From: Jim Whitehead (firstname.lastname@example.org)
Date: Mon Oct 16 2000 - 10:06:58 PDT
Ah, the simple pleasures of election spam. As I recall, Clinton lobbied hard
for NAFTA, demonstrating vision as the leader of a party the GOP likes to
paint as beholden to labor interests.
Study on the Operation and Effect
of the North American Free Trade Agreement
Summary of Findings
Under NAFTA, Mexico has reduced its trade barriers on U.S. exports
significantly, while the United States -- which started with much lower
tariffs -- has made smaller reductions:
In 1993, just prior to NAFTA, the average Mexican tariff applied to all U.S.
exports was 10 percent, while the United States applied an average tariff of
only 2.07 percent. Moreover, U.S. average tariffs would have declined
further because of the U.S. Uruguay Round commitments, thereby increasing
the disparity. Mexico's applied rates have actually increased to countries
other than the U.S. and Canada.)
As a result of NAFTA, Mexico’s average tariffs on American-made products
have dropped from 10 percent to approximately 2.9 percent (a 7.1 percentage
point difference); whereas, U.S. tariffs fell from 2.07 percent to 0.65
percent (a 1.4 percentage point difference).
The NAFTA also required Mexico to dismantle a wide variety of protectionist
rules and regulations, while the United States made only a few adjustments
beyond the 1.4 percentage point reduction in already low U.S. tariffs.
U.S. exports to Canada and Mexico increased since 1993, supporting more
higher-paying American jobs:
Exports of U.S. goods to Mexico grew by nearly 37 percent (or $15.2 billion)

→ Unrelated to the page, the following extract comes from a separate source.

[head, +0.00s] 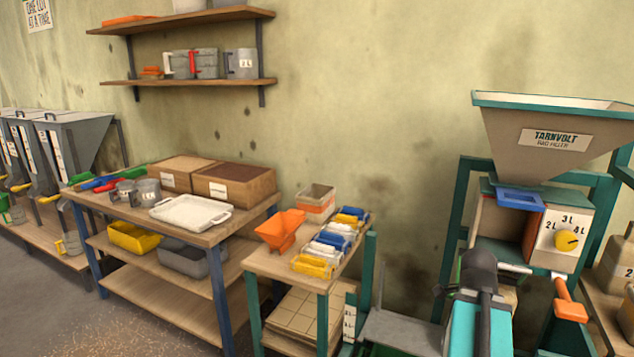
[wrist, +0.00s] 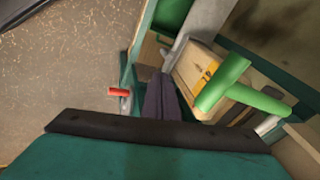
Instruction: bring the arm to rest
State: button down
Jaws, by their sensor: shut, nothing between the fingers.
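My gripper (wrist: 160,96) shows in the wrist view as two dark fingers lying together, with nothing between them. It points down over a teal frame with a green handle (wrist: 224,84) and a cardboard-coloured box to the right of the fingers. In the head view, my arm, teal and dark grey, stands at the lower right in front of the bag filler (head: 556,138). The fingertips cannot be made out in that view.
The bag filler has a dial (head: 566,240) and an orange-handled lever (head: 570,308) close to the right of my arm. A small table (head: 262,262) with an orange scoop (head: 279,230) stands left. A longer bench (head: 140,222) holds a white tray (head: 190,213). Floor is free at lower left.

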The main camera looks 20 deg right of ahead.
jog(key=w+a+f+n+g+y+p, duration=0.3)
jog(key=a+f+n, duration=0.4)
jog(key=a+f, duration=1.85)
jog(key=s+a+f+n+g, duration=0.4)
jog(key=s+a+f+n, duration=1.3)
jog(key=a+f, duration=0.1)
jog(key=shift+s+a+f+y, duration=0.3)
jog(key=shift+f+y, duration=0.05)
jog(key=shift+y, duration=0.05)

in the three years after NAFTA went into effect to a record high of $56.8
billion. This large increase came during a three-year period when Mexico
experienced a three percent decline in total domestic demand. At the same
time, the United States widened its lead over its trade rivals in sales into
the Mexican market -- increasing its share of Mexico's imports from 69
percent in 1993 to 75 percent in 1996, and displacing imports, particularly
U.S. exports to Mexico in the first four months of 1997 virtually equaled
exports to Japan, our second largest export market, even though Japan's
economy is 12 times larger than Mexico's. In April of this year, U.S.
exports to Mexico actually exceeded those to Japan by nearly $200 million.
U.S. sales to its number one export market, Canada, have increased by $33.8
billion since 1993. In the first four months of 1997, U.S. exports to Mexico
were up by another 23 percent relative to the same period of 1996, while
exports to Canada increased by 12.4 percent. Export growth to Mexico and
Canada, combined, during the first four months of 1997 accounted for 53
percent of total U.S. export growth to all countries. Mexico and Canada
account for almost one-third of global U.S. trade.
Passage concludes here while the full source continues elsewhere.